▶ [Given data]:
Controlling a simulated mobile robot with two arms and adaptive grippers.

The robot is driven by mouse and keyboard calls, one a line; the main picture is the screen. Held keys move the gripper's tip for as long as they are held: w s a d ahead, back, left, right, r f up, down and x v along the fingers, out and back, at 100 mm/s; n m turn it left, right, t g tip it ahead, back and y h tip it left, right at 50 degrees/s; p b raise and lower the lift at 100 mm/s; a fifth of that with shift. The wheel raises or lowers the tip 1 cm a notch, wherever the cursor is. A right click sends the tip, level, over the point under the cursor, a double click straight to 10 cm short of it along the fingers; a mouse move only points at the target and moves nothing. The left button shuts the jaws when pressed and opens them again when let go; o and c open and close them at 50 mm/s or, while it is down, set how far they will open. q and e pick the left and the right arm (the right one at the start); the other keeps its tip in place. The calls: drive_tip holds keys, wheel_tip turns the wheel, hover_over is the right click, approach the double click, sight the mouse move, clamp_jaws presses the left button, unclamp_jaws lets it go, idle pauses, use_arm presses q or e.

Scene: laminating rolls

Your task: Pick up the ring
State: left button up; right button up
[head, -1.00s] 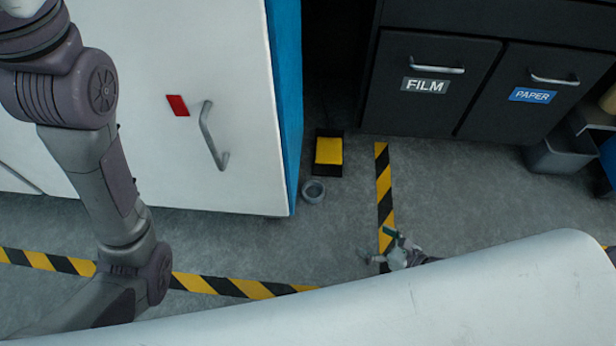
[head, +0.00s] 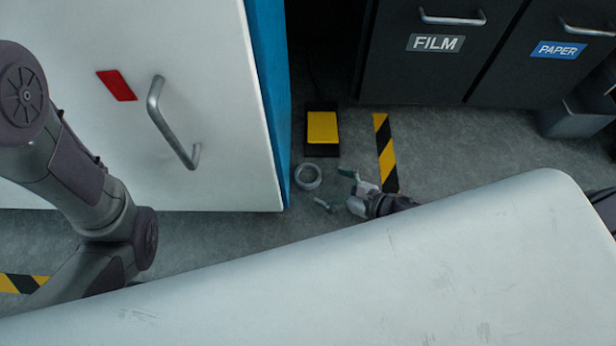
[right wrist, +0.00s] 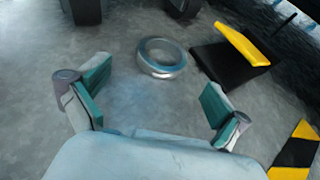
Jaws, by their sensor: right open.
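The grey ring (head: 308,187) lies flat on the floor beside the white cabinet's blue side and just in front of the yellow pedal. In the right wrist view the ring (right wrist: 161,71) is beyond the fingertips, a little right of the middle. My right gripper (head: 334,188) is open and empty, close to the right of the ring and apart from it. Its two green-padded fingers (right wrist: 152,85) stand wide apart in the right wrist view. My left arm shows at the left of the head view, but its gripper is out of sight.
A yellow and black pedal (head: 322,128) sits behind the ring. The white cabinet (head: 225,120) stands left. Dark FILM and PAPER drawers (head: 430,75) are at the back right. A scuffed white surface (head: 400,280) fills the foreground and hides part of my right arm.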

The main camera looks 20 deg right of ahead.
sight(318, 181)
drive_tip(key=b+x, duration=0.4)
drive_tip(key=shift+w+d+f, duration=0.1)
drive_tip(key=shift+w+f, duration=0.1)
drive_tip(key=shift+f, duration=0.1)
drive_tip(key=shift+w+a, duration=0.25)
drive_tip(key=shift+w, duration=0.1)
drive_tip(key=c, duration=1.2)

▶ [Exercise details]: All of the data needs repeating exactly, but the pictures do not.

▶ [Answer to this problem]:
Controlling a simulated mobile robot with two arms and adaptive grippers.

The robot is driven by mouse and keyboard calls, one a line; the main picture is the screen. Held keys move the gripper's tip for as long as they are held: w s a d ahead, back, left, right, r f up, down and x v along the fingers, out and back, at 100 mm/s; n m turn it left, right, t g tip it ahead, back and y h tip it left, right at 50 degrees/s; p b raise and lower the lift at 100 mm/s; a fifth of that with shift. The wheel raises or lowers the tip 1 cm a notch, wherever the cursor is. A right click sends the tip, level, over the point under the cursor, a double click straight to 10 cm short of it along the fingers; a mouse move only points at the target and moves nothing. The left button shuts the jaws when pressed and opens them again when let go; o and c open and close them at 50 mm/s or, while it is down, set how far they will open. q and e pick the left and the right arm (the right one at the start); the other keeps its tip in place. The calls: drive_tip holds keys, wheel_tip turns the wheel, hover_over is the right click, approach the double click, sight the mouse move, clamp_jaws presses the left button, unclamp_jaws lets it go, idle pauses, use_arm presses q or e.

Scene: laminating rolls

Your task: Pick up the ring
State: left button up; right button up
[head, -1.00s] 
[head, +0.00s] 
[right wrist, +0.00s] 
Jaws, by their sensor: right open.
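The grey ring (head: 308,187) lies flat on the floor beside the white cabinet's blue side and just in front of the yellow pedal. In the right wrist view the ring (right wrist: 161,71) is beyond the fingertips, a little right of the middle. My right gripper (head: 334,188) is open and empty, close to the right of the ring and apart from it. Its two green-padded fingers (right wrist: 152,85) stand wide apart in the right wrist view. My left arm shows at the left of the head view, but its gripper is out of sight.
A yellow and black pedal (head: 322,128) sits behind the ring. The white cabinet (head: 225,120) stands left. Dark FILM and PAPER drawers (head: 430,75) are at the back right. A scuffed white surface (head: 400,280) fills the foreground and hides part of my right arm.

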The main camera looks 20 deg right of ahead.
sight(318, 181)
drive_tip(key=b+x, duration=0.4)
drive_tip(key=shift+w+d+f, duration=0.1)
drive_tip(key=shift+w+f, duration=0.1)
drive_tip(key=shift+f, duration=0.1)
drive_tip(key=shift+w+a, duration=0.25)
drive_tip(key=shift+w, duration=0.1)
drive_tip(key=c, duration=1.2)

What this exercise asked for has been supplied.